To claim for the Homeric poems the same amount of Thracian elements that the Welshman claims for those of the cycle of King Arthur, would be to illustrate the obscurum per obscurius, inasmuch as the Welshman’s claim is of a somewhat impalpable nature. It cannot attach to the poems themselves, in any known form. They are all in Norman-French, or German, or English, or Italian—none in Welsh. Neither are they translations of a Welsh original now lost. Neither is their subject-matter Welsh to the amount of one-third. Yet, the germ of the fiction is, in some way or other, Welsh, and the claim of the Welshman is, up to a certain point, valid.
Mutatis mutandis, let us ask whether the Trojan cycle may not, in the same sense, be Slavonic—assuming the Thracians to have belonged to that stock?
I. a. When we find the name of a non-historical person coincide with that of an historical people or an historical locality, it is a fair inference, all the world over, to consider that form as an epônymus.

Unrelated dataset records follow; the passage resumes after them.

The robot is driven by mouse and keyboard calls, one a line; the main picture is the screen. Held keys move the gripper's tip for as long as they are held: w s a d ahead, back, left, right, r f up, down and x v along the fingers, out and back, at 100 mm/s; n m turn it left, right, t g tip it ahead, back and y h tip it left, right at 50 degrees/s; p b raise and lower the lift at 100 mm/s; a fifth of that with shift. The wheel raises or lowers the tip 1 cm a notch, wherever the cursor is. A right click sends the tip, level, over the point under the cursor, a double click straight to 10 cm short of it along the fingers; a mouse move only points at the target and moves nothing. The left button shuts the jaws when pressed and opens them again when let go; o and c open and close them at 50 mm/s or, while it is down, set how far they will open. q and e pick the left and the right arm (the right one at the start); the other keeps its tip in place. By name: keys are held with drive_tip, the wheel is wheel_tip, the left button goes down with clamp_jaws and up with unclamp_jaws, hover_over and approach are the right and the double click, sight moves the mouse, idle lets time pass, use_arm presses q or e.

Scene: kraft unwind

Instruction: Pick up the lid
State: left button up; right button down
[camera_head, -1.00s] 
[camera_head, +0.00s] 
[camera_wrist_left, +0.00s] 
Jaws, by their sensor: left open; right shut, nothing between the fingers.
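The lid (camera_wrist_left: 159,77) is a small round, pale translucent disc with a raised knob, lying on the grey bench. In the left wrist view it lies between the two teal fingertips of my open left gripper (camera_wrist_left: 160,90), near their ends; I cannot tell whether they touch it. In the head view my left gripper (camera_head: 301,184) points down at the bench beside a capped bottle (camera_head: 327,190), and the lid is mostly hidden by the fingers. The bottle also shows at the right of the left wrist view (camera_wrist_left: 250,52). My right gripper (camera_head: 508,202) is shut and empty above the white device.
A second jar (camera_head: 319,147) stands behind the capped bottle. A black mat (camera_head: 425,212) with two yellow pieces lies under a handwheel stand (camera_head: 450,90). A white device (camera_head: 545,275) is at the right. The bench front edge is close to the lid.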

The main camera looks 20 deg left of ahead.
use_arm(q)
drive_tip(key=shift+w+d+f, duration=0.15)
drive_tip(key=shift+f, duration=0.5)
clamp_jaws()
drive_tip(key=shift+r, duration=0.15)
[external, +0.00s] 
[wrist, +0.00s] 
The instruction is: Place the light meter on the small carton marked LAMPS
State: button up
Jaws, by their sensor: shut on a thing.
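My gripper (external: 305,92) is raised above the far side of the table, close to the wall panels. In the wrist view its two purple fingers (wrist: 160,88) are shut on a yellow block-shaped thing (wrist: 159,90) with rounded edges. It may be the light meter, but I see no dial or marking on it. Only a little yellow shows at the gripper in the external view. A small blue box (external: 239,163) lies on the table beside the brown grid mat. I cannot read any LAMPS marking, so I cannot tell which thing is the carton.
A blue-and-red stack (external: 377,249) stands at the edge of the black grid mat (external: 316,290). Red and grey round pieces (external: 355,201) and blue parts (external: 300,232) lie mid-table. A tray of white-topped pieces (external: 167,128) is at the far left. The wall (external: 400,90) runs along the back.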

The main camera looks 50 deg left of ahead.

b. It is also fair to connect such legends as attach to the name with the people or the locality.
c. Now several names in the early Greek epic cycles are thus eponymic—thus localized in Thracian and other similar localities—Teucer, Æneas, Dardanus, &c.
II. Again—the national poetry of the existing Slavonic nations, more nearly approaches—longo intervallo, I admit—that of the Homeric Greeks than does that of any other families of mankind.
III. The metres do the same.
IV. The Sanskrit metres are in the same category with the Slavonic; so that—the European origin of the Sanskrit being admitted—the similarity must be of great antiquity.
These points cannot be enlarged on. They form, however, the basis of some claim for the existence of Slavonic elements in the old heroic poetry of Greece; which—it must be remembered—originated on the Helleno-Slavonic debatable land of Æolic Asia.
The propounder of an hypothesis has no right to lay down, peremptorily, the laws by which his doctrine is to be tested. At the same time, he may fairly claim that the objections to it should rest on the same broad grounds on which it is based. The Homeric poems are Greek; and the Orlando Furioso is Italian. Yet there are Welsh and other non-Italian elements in the latter, and, it is submitted, that there are Slavonic and non-Hellenic elements in the former. Their amount I do not profess to measure.